The only option, for Hamada, is a new, alternative programme and strategy based on consensual decisions in the PLO's Central Council and on the youth uprising, now entering its sixth month. Hamada said the youth intifada is not a passing political gesture but a new phase of the struggle built on firm foundations and an ascendant nationalist mood.
On 5 March 2015, the PLO's Central Council resolved to shoulder the Israeli occupation authority with all responsibilities for the Palestinian people in occupied Palestine, as the occupying power under international law.
The council also suspended all types of security coordination with the Israeli occupation authority in light of its failure to comply with signed agreements. The council said that any new resolution from the UN Security Council must renew its commitment to legitimate international resolutions relevant to the Palestinian cause and the Palestinian-Israeli conflict. This entails setting a timetable for the end of the occupation, enabling the State of Palestine to exercise sovereignty on lands occupied in 1967, including Jerusalem, and a resolution of the refugee issue on the basis of UN General Assembly Resolution 194.
On the Israeli side, Netanyahu holds Palestinians responsible for the failure of negotiations, claiming they do not want a state next to Israel, but on top of it. Netanyahu accuses the PA of “continuing incitement to murder,” adding that, “the only way to peace is a disarmed Palestinian state that recognises the Jewish state.”

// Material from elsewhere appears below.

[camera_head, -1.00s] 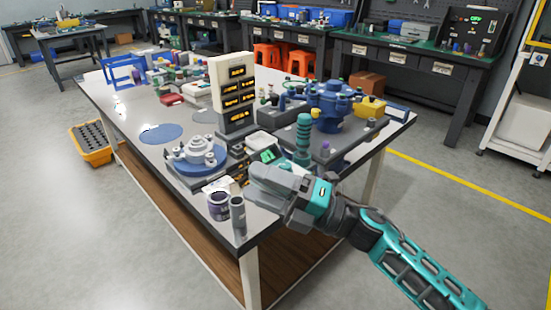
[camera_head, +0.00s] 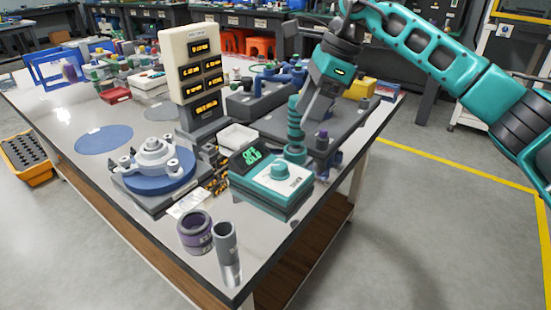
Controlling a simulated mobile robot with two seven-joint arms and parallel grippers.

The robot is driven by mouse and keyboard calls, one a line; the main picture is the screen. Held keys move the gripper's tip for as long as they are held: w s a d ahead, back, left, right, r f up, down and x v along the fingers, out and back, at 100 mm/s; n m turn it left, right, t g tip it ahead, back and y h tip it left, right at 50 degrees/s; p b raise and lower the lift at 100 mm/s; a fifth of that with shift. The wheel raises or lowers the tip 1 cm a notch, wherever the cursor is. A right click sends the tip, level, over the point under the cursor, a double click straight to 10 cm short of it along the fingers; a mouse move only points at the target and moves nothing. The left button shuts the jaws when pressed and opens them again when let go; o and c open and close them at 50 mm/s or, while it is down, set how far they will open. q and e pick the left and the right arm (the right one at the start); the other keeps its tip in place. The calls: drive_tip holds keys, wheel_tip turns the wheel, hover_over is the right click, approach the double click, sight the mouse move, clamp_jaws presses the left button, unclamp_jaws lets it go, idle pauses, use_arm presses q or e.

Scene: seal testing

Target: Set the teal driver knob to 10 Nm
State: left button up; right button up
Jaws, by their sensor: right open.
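A teal-and-white box (camera_head: 268,196) sits at the table's near right edge, with a round teal knob (camera_head: 279,170) on its sloped top. A small dark display (camera_head: 251,156) with green characters stands at its back left; I cannot read it surely. An upright teal ribbed handle (camera_head: 295,128) stands just behind the box. My right gripper (camera_head: 308,118) points down behind and slightly right of this handle, above and apart from the knob. It is open; its fingertips are partly hidden, and I cannot tell whether it touches the handle. My left gripper is not in view.
A white panel with amber readouts (camera_head: 192,50) stands behind. A blue round fixture (camera_head: 158,178) lies left. A purple jar (camera_head: 195,232) and grey cylinder (camera_head: 226,250) stand at the front corner. A blue machine (camera_head: 290,75) is near my arm. Bare tabletop lies at left front.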

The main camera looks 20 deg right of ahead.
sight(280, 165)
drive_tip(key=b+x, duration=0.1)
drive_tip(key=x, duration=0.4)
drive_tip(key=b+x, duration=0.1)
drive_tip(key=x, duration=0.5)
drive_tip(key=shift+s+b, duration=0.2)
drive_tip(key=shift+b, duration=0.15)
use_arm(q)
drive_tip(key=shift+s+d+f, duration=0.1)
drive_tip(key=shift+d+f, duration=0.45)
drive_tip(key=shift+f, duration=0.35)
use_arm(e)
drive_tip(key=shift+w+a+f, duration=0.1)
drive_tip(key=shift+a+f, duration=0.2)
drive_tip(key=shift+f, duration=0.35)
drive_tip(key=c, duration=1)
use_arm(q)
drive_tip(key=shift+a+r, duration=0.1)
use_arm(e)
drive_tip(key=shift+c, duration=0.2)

According to analysts, Netanyahu has showed little enthusiasm for the French initiative and avoids discussing it. He rejected it since it was first posed in 2015 because he wants no sponsor for negotiations with the PA other than the US, analysts say.
But the Netanyahu government is also trying to sugar coat its objections to the initiative, fearing that France may be forced to turn to the UN Security Council as previously planned. Israel also fears that if France does not propose its plan, the Palestinians will submit their own proposed resolution to Egypt, the Arab states' representative in the Security Council.